Look for "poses" in the listing below. Gather each line that contains it.

── Data extract

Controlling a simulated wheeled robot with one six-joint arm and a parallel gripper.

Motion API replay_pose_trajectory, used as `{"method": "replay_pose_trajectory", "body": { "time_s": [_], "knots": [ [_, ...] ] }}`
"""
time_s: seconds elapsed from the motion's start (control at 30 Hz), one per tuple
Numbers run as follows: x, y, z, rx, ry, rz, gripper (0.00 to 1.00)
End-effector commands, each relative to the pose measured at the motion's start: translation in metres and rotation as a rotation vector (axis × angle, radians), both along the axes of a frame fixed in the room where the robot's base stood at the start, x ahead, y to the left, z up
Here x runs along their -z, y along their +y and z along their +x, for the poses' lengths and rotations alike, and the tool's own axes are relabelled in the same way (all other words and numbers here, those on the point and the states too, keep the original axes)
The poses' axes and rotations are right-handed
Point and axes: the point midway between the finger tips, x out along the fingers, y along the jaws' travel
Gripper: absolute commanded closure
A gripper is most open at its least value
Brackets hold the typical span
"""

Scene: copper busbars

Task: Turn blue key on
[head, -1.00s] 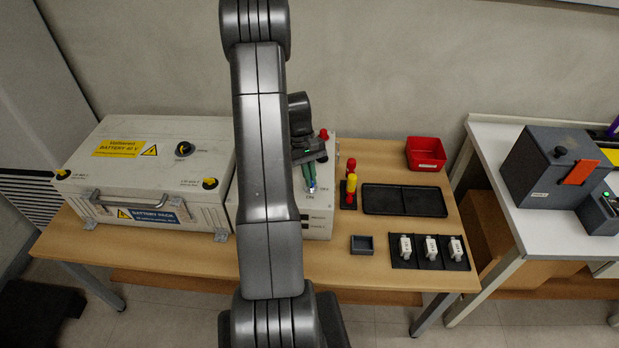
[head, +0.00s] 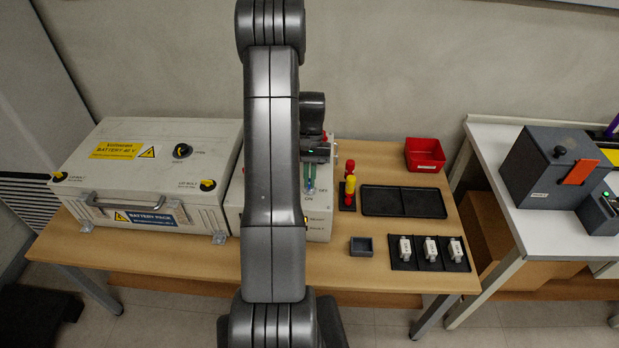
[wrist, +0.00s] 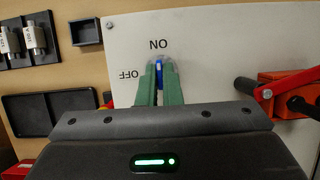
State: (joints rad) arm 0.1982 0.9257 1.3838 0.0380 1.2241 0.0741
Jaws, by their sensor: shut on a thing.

────

# Response for this exercise
Here x runs along their -z, y along their +y and z along their +x, for the poses' lengths and rotations alike, and the tool's own axes are relabelled in the same way (all other words and numbers here, those on the point and the states too, keep the original axes)
The poses' axes and rotations are right-handed

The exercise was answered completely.